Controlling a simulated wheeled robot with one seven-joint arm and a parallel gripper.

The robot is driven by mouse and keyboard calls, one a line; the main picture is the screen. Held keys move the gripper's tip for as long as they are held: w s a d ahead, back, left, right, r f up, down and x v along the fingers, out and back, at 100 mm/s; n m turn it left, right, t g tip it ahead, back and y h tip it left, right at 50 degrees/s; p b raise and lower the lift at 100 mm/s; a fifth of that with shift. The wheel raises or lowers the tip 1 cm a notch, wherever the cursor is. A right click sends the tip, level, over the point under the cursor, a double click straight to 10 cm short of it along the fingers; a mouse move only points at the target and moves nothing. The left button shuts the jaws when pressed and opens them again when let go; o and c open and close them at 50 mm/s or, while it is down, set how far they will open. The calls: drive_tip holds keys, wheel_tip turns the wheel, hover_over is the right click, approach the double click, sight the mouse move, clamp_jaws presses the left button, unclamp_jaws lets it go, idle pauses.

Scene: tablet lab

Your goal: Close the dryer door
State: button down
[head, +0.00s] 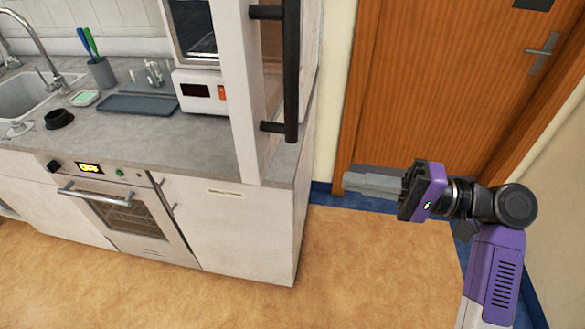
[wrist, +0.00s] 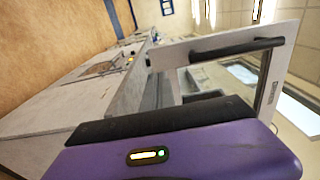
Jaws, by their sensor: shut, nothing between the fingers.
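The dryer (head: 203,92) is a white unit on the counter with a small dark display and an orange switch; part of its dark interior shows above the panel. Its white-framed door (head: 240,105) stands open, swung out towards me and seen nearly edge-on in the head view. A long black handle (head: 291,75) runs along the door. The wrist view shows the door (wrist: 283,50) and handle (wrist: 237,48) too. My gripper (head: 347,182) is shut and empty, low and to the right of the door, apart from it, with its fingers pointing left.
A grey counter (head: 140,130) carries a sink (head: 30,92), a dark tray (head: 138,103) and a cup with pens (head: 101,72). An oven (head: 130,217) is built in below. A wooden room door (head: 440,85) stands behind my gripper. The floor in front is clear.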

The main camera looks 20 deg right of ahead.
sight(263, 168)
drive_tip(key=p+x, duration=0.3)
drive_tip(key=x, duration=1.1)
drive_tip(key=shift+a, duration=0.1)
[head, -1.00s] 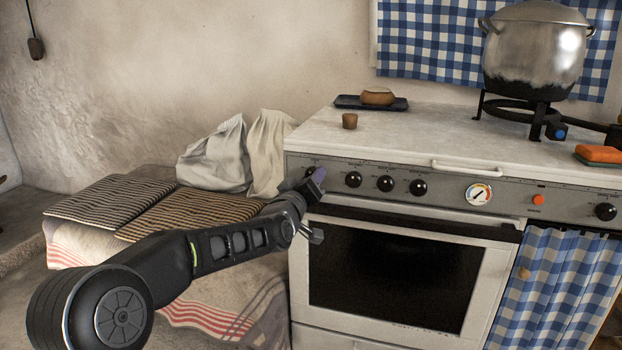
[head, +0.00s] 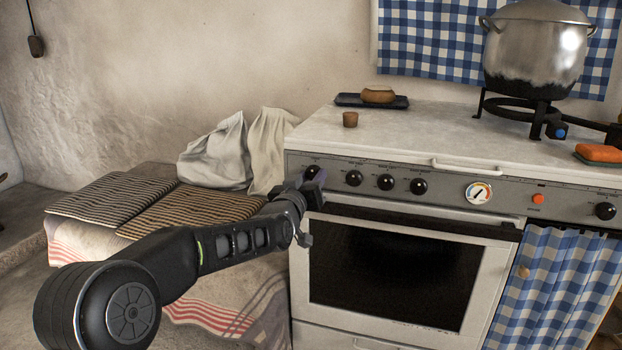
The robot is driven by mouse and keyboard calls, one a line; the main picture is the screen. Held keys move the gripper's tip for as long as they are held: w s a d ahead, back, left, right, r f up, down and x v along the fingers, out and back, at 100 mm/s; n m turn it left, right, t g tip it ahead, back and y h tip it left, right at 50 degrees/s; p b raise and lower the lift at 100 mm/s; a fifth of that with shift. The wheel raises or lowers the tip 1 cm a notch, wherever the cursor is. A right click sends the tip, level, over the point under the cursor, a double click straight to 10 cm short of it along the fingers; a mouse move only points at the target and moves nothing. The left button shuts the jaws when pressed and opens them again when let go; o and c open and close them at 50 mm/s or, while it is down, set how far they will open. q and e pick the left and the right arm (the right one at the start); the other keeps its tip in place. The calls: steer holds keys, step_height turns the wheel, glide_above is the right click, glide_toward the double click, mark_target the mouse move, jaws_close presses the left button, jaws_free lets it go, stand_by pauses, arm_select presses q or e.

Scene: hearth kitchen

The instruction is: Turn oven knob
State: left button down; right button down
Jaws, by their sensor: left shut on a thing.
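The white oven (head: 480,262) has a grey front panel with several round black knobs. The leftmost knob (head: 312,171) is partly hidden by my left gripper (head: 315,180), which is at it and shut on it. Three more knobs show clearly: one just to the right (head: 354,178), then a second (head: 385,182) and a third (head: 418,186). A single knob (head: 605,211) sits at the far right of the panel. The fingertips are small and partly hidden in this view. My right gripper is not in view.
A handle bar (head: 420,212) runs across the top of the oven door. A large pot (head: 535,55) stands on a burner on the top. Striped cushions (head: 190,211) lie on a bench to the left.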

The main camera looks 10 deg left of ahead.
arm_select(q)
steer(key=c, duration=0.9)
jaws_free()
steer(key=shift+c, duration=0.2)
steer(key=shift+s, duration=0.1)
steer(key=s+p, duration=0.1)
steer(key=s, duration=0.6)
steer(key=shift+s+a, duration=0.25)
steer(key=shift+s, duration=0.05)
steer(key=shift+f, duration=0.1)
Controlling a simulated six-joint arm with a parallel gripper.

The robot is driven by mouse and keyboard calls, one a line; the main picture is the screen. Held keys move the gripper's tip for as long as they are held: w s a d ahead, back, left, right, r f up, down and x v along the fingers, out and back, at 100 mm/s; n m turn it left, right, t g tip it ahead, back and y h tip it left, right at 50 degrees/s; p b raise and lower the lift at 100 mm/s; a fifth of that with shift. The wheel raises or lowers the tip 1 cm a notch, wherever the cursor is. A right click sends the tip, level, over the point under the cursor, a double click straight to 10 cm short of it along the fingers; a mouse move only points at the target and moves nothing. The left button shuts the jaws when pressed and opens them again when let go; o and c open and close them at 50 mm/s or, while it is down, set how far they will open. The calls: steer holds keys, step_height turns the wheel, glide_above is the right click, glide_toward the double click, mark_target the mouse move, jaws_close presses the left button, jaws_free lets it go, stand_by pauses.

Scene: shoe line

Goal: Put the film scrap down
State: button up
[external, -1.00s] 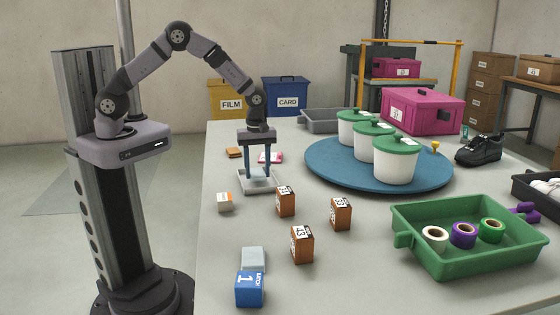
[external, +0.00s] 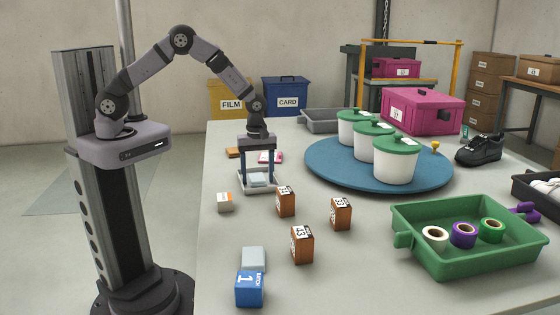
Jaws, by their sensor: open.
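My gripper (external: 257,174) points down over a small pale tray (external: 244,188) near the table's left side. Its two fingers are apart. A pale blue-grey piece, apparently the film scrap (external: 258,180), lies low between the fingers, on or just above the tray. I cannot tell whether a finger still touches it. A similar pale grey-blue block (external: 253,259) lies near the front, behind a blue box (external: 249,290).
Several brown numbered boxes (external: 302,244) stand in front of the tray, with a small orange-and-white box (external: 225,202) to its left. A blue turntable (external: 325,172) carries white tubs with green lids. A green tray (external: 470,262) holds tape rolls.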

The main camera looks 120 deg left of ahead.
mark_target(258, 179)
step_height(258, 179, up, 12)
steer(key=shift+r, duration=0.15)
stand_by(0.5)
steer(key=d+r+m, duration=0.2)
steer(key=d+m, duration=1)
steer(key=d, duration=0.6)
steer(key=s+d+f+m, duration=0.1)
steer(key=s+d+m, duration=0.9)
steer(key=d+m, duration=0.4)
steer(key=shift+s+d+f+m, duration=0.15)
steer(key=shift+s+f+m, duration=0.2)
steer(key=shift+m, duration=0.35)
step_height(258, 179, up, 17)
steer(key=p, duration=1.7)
=====
> **Goal**
Print all of the records shown above exactly, leaving out each picture.

> **Reply**
Controlling a simulated wheeled robot with one seven-joint arm and a parallel gripper.

The robot is driven by mouse and keyboard calls, one a line; the main picture is the screen. Held keys move the gripper's tip for as long as they are held: w s a d ahead, back, left, right, r f up, down and x v along the fingers, out and back, at 100 mm/s; n m turn it left, right, t g tip it ahead, back and y h tip it left, right at 50 degrees/s; p b raise and lower the lift at 100 mm/s; a fifth of that with shift. The wheel raises or lowers the tip 1 cm a notch, wherever the cursor is. A right click sends the tip, level, over the point under the cursor, a double click straight to 10 cm short of it along the fingers; a mouse move only points at the target and moves nothing. The left button shuts the jaws when pressed and opens them again when let go; o and c open and close them at 50 mm/s or, while it is down, set how far they will open. The calls: drive_tip holds keys, wheel_tip turns the wheel, hover_over is the right click, approach the double click, sight the mouse move, clamp_jaws presses the left button, unclamp_jaws lets it go, idle pauses.

Scene: tablet lab

Your goal: Close the dryer door
State: button down
[head, +0.00s] 
[wrist, +0.00s] 
Jaws, by their sensor: shut, nothing between the fingers.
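The dryer (head: 203,92) is a white unit on the counter with a small dark display and an orange switch; part of its dark interior shows above the panel. Its white-framed door (head: 240,105) stands open, swung out towards me and seen nearly edge-on in the head view. A long black handle (head: 291,75) runs along the door. The wrist view shows the door (wrist: 283,50) and handle (wrist: 237,48) too. My gripper (head: 347,182) is shut and empty, low and to the right of the door, apart from it, with its fingers pointing left.
A grey counter (head: 140,130) carries a sink (head: 30,92), a dark tray (head: 138,103) and a cup with pens (head: 101,72). An oven (head: 130,217) is built in below. A wooden room door (head: 440,85) stands behind my gripper. The floor in front is clear.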

The main camera looks 20 deg right of ahead.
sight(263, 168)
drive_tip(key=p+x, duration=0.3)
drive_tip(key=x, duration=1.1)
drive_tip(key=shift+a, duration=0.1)
[head, -1.00s] 
[head, +0.00s] 
The robot is driven by mouse and keyboard calls, one a line; the main picture is the screen. Held keys move the gripper's tip for as long as they are held: w s a d ahead, back, left, right, r f up, down and x v along the fingers, out and back, at 100 mm/s; n m turn it left, right, t g tip it ahead, back and y h tip it left, right at 50 degrees/s; p b raise and lower the lift at 100 mm/s; a fifth of that with shift. The wheel raises or lowers the tip 1 cm a notch, wherever the cursor is. A right click sends the tip, level, over the point under the cursor, a double click straight to 10 cm short of it along the fingers; a mouse move only points at the target and moves nothing. The left button shuts the jaws when pressed and opens them again when let go; o and c open and close them at 50 mm/s or, while it is down, set how far they will open. q and e pick the left and the right arm (the right one at the start); the other keeps its tip in place. The calls: steer holds keys, step_height turns the wheel, glide_above is the right click, glide_toward the double click, mark_target the mouse move, jaws_close presses the left button, jaws_free lets it go, stand_by pauses, arm_select presses q or e.

Scene: hearth kitchen

The instruction is: Turn oven knob
State: left button down; right button down
Jaws, by their sensor: left shut on a thing.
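The white oven (head: 480,262) has a grey front panel with several round black knobs. The leftmost knob (head: 312,171) is partly hidden by my left gripper (head: 315,180), which is at it and shut on it. Three more knobs show clearly: one just to the right (head: 354,178), then a second (head: 385,182) and a third (head: 418,186). A single knob (head: 605,211) sits at the far right of the panel. The fingertips are small and partly hidden in this view. My right gripper is not in view.
A handle bar (head: 420,212) runs across the top of the oven door. A large pot (head: 535,55) stands on a burner on the top. Striped cushions (head: 190,211) lie on a bench to the left.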

The main camera looks 10 deg left of ahead.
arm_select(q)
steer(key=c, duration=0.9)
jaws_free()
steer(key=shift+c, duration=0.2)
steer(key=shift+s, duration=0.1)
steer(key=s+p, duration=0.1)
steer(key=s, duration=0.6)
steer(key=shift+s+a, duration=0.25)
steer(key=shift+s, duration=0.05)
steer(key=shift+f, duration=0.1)
Controlling a simulated six-joint arm with a parallel gripper.

The robot is driven by mouse and keyboard calls, one a line; the main picture is the screen. Held keys move the gripper's tip for as long as they are held: w s a d ahead, back, left, right, r f up, down and x v along the fingers, out and back, at 100 mm/s; n m turn it left, right, t g tip it ahead, back and y h tip it left, right at 50 degrees/s; p b raise and lower the lift at 100 mm/s; a fifth of that with shift. The wheel raises or lowers the tip 1 cm a notch, wherever the cursor is. A right click sends the tip, level, over the point under the cursor, a double click straight to 10 cm short of it along the fingers; a mouse move only points at the target and moves nothing. The left button shuts the jaws when pressed and opens them again when let go; o and c open and close them at 50 mm/s or, while it is down, set how far they will open. The calls: steer holds keys, step_height turns the wheel, glide_above is the right click, glide_toward the double click, mark_target the mouse move, jaws_close presses the left button, jaws_free lets it go, stand_by pauses.

Scene: shoe line

Goal: Put the film scrap down
State: button up
[external, -1.00s] 
[external, +0.00s] 
Jaws, by their sensor: open.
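My gripper (external: 257,174) points down over a small pale tray (external: 244,188) near the table's left side. Its two fingers are apart. A pale blue-grey piece, apparently the film scrap (external: 258,180), lies low between the fingers, on or just above the tray. I cannot tell whether a finger still touches it. A similar pale grey-blue block (external: 253,259) lies near the front, behind a blue box (external: 249,290).
Several brown numbered boxes (external: 302,244) stand in front of the tray, with a small orange-and-white box (external: 225,202) to its left. A blue turntable (external: 325,172) carries white tubs with green lids. A green tray (external: 470,262) holds tape rolls.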

The main camera looks 120 deg left of ahead.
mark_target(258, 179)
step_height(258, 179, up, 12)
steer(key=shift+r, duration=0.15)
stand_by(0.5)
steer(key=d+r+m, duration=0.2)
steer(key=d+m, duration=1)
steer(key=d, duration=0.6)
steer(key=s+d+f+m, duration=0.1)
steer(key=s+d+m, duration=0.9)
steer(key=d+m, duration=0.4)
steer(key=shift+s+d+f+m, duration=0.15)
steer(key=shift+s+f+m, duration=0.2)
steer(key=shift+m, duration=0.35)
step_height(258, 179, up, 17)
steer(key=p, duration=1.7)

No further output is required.